* [OBJECTIVE]: Give again, word for word, the lines below that run from the line with "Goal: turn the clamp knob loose" through the line with "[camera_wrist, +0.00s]". Drop the pictures.

** start of RECORDS FOR THE EXERCISE **

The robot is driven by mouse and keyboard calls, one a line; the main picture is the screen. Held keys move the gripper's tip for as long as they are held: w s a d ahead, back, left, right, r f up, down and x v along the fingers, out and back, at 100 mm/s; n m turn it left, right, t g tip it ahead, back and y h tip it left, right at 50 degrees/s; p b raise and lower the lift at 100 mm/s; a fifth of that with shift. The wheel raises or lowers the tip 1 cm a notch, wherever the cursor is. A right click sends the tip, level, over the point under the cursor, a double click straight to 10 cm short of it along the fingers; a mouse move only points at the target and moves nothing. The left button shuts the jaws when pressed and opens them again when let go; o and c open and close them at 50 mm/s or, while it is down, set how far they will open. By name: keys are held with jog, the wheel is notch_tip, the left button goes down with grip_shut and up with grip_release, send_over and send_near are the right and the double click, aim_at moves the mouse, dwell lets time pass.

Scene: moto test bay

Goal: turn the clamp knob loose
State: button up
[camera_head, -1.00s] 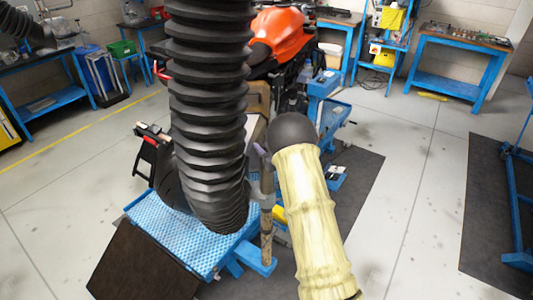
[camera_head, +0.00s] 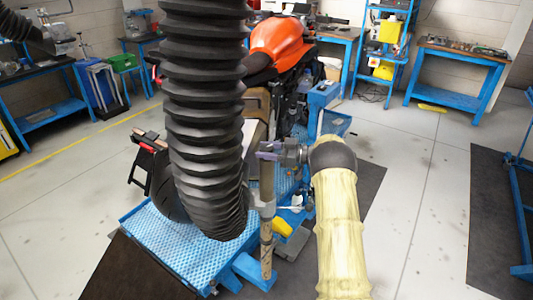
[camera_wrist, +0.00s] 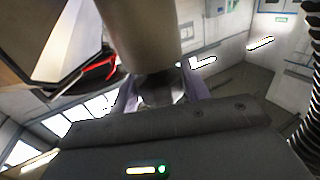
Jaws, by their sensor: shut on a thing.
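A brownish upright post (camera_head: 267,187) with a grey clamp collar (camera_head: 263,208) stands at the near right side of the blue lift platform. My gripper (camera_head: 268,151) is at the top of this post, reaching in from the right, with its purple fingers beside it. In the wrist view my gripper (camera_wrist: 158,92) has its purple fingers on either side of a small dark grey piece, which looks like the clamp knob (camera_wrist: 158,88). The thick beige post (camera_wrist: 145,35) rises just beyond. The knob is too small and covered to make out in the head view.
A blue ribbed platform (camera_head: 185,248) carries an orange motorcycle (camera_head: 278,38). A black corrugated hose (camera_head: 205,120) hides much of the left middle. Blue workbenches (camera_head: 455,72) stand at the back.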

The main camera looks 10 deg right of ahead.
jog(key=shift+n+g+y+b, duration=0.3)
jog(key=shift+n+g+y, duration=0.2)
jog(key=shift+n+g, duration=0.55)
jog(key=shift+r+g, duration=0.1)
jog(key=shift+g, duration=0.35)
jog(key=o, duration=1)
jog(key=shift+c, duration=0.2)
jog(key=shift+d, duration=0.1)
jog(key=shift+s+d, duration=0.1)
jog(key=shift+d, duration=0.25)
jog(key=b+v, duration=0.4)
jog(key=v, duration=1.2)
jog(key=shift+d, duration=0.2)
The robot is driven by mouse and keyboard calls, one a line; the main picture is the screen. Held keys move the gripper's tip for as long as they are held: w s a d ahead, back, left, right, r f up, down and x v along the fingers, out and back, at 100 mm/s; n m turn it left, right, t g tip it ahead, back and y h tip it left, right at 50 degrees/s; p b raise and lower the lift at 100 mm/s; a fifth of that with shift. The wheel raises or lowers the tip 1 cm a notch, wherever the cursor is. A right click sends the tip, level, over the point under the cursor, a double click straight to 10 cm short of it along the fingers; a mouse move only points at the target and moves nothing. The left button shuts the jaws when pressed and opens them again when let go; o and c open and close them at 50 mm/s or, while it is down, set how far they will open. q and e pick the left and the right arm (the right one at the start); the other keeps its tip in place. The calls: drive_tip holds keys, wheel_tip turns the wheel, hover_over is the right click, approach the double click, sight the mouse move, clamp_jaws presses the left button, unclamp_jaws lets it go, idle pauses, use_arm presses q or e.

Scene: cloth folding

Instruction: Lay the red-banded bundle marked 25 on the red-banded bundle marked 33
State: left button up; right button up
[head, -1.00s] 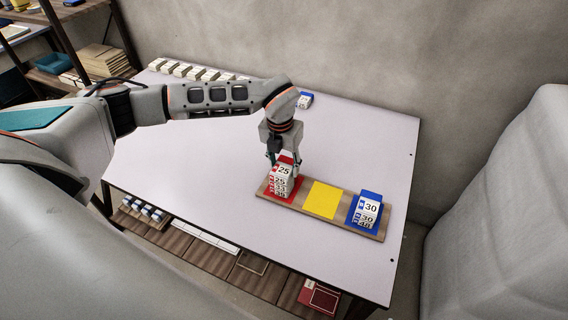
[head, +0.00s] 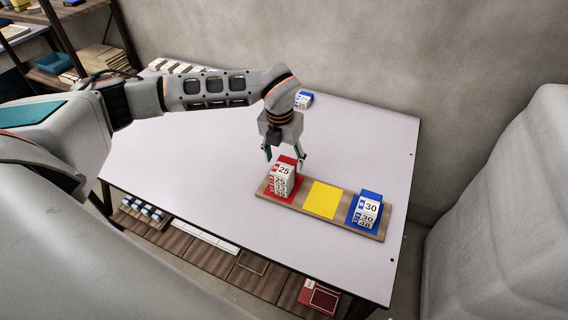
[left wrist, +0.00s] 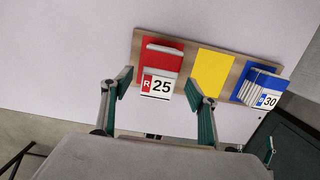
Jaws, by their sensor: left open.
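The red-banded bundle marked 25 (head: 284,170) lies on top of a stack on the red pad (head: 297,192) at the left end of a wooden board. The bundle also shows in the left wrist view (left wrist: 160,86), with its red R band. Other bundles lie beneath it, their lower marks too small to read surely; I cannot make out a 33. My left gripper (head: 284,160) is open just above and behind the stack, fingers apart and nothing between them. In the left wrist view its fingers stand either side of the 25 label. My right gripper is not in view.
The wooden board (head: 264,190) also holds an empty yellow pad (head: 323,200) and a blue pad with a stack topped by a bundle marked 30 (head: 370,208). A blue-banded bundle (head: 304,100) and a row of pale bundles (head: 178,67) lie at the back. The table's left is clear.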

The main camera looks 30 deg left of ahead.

** end of RECORDS FOR THE EXERCISE **
** start of RECORDS FOR THE EXERCISE **

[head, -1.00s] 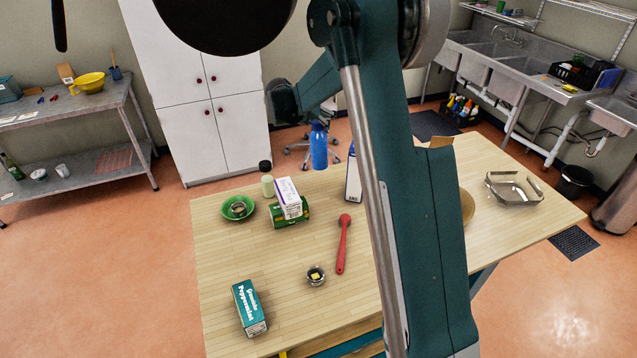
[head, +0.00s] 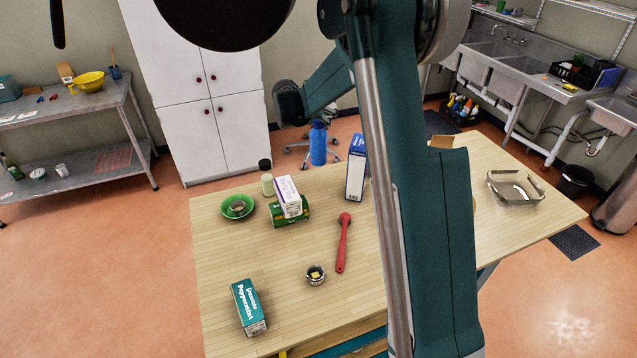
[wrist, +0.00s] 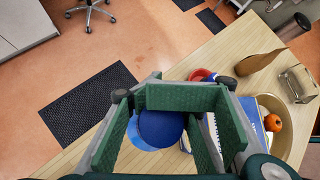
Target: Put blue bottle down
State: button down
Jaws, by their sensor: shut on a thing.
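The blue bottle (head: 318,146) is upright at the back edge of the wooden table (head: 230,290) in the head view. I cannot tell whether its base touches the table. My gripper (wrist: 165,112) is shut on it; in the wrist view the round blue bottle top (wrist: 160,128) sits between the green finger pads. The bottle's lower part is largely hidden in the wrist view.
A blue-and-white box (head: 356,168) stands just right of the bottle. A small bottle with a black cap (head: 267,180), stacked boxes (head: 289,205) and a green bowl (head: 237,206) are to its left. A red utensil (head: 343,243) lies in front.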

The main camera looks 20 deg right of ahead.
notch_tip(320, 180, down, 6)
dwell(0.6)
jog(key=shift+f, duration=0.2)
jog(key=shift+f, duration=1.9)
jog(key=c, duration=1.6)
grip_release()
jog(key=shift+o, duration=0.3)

** end of RECORDS FOR THE EXERCISE **
** start of RECORDS FOR THE EXERCISE **

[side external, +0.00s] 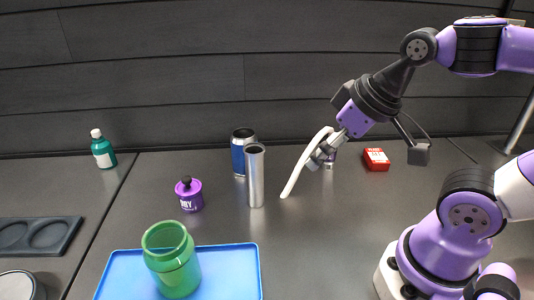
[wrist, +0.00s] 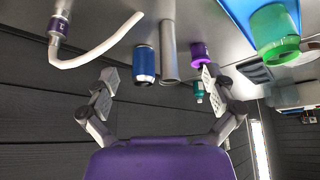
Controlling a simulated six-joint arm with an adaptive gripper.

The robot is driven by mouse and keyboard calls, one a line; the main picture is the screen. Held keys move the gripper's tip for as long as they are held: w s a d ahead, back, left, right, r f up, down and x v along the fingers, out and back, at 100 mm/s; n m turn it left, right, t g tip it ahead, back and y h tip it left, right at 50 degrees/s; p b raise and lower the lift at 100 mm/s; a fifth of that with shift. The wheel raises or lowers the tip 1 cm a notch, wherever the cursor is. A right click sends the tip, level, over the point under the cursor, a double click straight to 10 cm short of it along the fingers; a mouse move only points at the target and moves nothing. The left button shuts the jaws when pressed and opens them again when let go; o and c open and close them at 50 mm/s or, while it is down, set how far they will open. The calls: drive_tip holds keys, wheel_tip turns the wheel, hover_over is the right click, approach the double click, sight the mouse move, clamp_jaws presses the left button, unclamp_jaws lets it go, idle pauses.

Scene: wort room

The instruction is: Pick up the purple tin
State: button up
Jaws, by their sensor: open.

** end of RECORDS FOR THE EXERCISE **

* [WRITTEN RESPONSE]:
Goal: turn the clamp knob loose
State: button up
[camera_head, -1.00s] 
[camera_head, +0.00s] 
[camera_wrist, +0.00s] 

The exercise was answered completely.